[START OF DATASET EXTRACT]
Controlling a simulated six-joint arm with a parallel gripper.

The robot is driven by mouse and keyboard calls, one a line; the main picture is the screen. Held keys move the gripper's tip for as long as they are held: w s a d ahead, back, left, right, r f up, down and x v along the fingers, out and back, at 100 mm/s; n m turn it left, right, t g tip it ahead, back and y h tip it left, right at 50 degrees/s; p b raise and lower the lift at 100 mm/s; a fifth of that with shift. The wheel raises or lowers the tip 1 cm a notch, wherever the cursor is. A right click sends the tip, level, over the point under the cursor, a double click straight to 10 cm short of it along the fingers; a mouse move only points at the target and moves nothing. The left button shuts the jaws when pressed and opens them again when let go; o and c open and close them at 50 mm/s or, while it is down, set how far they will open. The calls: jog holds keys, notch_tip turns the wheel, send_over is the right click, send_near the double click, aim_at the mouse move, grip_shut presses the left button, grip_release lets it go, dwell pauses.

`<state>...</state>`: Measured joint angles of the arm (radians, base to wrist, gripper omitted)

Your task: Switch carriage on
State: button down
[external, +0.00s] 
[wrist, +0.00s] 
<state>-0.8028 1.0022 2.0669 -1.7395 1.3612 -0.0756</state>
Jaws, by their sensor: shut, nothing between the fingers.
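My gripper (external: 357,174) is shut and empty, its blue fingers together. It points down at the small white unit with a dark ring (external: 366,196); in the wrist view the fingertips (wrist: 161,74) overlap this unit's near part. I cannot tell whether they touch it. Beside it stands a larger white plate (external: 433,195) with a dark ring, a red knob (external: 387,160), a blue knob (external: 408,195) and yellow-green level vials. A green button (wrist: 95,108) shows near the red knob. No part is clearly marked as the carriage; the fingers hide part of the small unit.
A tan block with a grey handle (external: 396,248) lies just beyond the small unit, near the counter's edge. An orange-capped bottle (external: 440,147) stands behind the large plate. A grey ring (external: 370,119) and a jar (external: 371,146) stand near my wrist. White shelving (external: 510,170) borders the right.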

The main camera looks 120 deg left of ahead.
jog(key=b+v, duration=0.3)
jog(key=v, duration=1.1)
[END OF DATASET EXTRACT]
[START OF DATASET EXTRACT]
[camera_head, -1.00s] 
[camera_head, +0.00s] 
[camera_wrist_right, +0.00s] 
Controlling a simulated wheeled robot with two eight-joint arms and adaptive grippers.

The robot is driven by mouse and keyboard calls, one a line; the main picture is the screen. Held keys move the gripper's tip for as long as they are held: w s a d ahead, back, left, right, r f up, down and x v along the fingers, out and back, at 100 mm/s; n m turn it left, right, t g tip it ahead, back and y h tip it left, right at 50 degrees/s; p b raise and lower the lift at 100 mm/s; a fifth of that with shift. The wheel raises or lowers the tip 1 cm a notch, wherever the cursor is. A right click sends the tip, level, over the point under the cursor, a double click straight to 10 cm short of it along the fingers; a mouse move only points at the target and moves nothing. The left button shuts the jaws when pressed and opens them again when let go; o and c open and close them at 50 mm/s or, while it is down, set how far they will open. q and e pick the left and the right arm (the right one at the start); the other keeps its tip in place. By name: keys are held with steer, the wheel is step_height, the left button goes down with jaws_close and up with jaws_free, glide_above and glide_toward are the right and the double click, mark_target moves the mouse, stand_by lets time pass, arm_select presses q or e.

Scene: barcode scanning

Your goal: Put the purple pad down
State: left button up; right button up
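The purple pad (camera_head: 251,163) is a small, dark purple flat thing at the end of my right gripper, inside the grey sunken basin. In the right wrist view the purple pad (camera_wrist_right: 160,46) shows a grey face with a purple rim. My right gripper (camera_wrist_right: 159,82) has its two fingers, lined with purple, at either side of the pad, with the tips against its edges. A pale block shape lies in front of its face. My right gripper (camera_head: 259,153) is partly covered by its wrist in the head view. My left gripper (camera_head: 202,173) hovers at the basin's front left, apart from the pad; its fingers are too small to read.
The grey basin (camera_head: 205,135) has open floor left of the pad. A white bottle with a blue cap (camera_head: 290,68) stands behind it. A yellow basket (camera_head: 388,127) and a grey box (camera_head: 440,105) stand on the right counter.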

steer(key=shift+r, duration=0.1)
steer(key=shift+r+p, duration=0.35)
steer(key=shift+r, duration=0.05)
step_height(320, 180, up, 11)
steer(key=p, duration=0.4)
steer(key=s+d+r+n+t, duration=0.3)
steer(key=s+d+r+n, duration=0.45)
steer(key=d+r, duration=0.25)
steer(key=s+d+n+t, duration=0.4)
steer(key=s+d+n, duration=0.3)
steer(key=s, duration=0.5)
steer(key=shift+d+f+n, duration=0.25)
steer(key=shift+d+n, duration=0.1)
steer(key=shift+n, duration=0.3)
[END OF DATASET EXTRACT]
## WRITTEN TASK
Return every line containing "simulated".

## WRITTEN SOLUTION
Controlling a simulated six-joint arm with a parallel gripper.
Controlling a simulated wheeled robot with two eight-joint arms and adaptive grippers.

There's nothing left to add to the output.